Not conservative in a political sense, of course: As an institution, the Grammys is as progressive — and eager to be seen as progressive — as any university or showbiz organization, which is why this year’s telecast opened with performances by Bad Bunny, the Puerto Rican superstar who sings and raps mostly in Spanish, and the folk-rock singer-songwriter Brandi Carlile, who was introduced by her wife and their two (very cute) kids.
Yet Carlile’s rootsy, hand-played music — which has earned her nine Grammys, including three on Sunday — upholds all kinds of old-fashioned ideals about tradition, craftsmanship and authenticity; ditto Lizzo, who won record of the year for the throwback-soul jam “About Damn Time”; Adele, who took the prize for pop solo performance with “Easy on Me”; and Bonnie Raitt, who at 73 seemed as surprised to win song of the year for “Just Like That” as she was to win album of the year for “Nick of Time” back in 1990.
Nobody’s disputing these artists’ huge talent or their positive impact, just as nobody disputed the charms last year of Silk Sonic’s “Leave the Door Open” (which won record and song of the year) or Jon Batiste’s “We Are” (which was named album of the year). But the reason each has established a prominent place in the Grammys ecosystem alongside H.E.R. and Bruno Mars and Alicia Keys and John Legend — and Samara Joy, the 23-year-old jazz singer just named best new artist — is because their music is rooted in familiar forms and comforts.
One irony of Beyoncé’s loss in album of the year is that “Renaissance” might be the most historically minded project of all those nominated; as much as it’s a club record, it’s a work of scholarship about the shifting contours of Black and queer identity. But with its intricate weave of samples and interpolations, it’s also structurally daring in a way that obviously triggered the academy’s suspicions about “real music” — suspicions foreshadowed in the Grammys’ pretelevised ceremony when Beyoncé’s longtime collaborator The-Dream lost the songwriter of the year award to Tobias Jesso Jr., a more conventional tunesmith known for his work with Adele and Harry Styles.
It’s worth making a point here about methodology. All 11,000 or so of the academy’s voting members are allowed to vote in the Grammys’ four general categories of album, record and song of the year and best new artist. But “to ensure music creators are voting in the categories in which they are most knowledgeable and qualified,” as the academy rules put it, members can vote on only 10 of the dozens of more specific awards (such as R&B performance), and all 10 of those must be within no more than three genres.

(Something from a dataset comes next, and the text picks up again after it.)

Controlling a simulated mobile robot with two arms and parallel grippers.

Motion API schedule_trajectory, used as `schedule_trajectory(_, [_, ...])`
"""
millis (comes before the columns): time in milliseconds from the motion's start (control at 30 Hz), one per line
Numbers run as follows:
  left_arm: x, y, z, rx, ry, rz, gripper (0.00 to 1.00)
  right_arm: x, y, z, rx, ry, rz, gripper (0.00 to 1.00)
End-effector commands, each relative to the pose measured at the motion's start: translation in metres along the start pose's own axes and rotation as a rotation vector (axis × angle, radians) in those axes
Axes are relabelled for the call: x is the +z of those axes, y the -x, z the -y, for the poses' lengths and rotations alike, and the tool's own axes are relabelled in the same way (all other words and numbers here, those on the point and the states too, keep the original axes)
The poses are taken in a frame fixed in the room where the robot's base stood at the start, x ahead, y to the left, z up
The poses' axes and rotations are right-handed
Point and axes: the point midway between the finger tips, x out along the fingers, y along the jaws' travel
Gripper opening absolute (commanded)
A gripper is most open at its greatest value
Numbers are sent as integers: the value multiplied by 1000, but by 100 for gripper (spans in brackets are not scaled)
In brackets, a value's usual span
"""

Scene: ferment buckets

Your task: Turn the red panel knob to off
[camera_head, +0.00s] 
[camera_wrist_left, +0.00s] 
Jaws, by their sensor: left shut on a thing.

This explains the cognitive dissonance stemming from the fact that Beyoncé is both the most-awarded artist in Grammys history and a trendsetter who keeps getting robbed. Specialists recognize her ingenuity and reward her for it where their votes are determinative; the electorate as a whole, though, either doesn’t care or doesn’t understand and so consistently rejects her in the top categories in favor of safer choices.
Does it sound like I’m explaining away an excruciating series of blown calls? Voters shouldn’t be allowed off the hook because of their middlebrow views. After all, Beyonce’s latest loss comes amid a larger historical context, which is that a mere three Black women — Natalie Cole, Whitney Houston and Lauryn Hill — have won album of the year in the Grammys’ 65 years. That’s a clear distortion of Black women’s importance in pop music that undermines the Grammys’ role as a record-keeping enterprise.
And it’s not just the prestige of album of the year that’s being withheld from Beyoncé; it’s also the academy’s acknowledgment of her creative agency. Because she gathers so many collaborators to help execute her plans, voters seem stubbornly unwilling to accept Beyoncé as the auteur in control of her music — a vexing if hardly novel problem running along both race and gender lines.
Less perniciously, simple politics is at play too. The academy rewards artists it knows, whether through business relationships or through a willingness to perform at its charity galas and appear on its TV shows. Carlile has done just about every one of those you can think of; Styles’ manager, who sat next to him during Sunday’s ceremony, is Jeffrey Azoff, whose father Irving is one of the most well-connected people in the music industry. Beyoncé, in contrast, doesn’t play much ball.
Nor do a growing number of intrepid Black artists — Drake, Frank Ocean and the Weeknd among them — who’ve decided the Grammys’ values don’t align with theirs. The misgivings don’t end with them either: Like Beyoncé, Adele and Taylor Swift declined to perform on this year’s show, a sign perhaps that the Beyoncé issue is turning off even those acts that have fared exceedingly well at the Grammys.
Then again, Swift’s smash “Midnights” LP came out after the ceremony’s eligibility window had closed (and she’d already played the original version of her nominated song “All Too Well” on the Grammys in 2014); she’ll likely be back to sing during next year’s show, where precedent suggests she’ll stand a much better chance of winning album of the year than another sure-thing contender: “SOS” by the idiosyncratic R&B singer SZA.
And what of Beyoncé herself, who’s said that “Renaissance” is the first volume in a planned trilogy? Certainly, her career — including a world stadium tour set to launch in May — is proceeding just fine without having won what she deserves. But if she doesn’t need the Grammys, the Grammys need her: Overnight ratings for Sunday’s telecast were up 30% from 2022, a jump attributable at least in part to the suspense surrounding Beyoncé’s opportunity to break the all-time record.
More significant, the show needs a superstar whose ambition and adventurousness make her a beacon to other artists. Lose the trailblazers and you risk losing those who come behind them.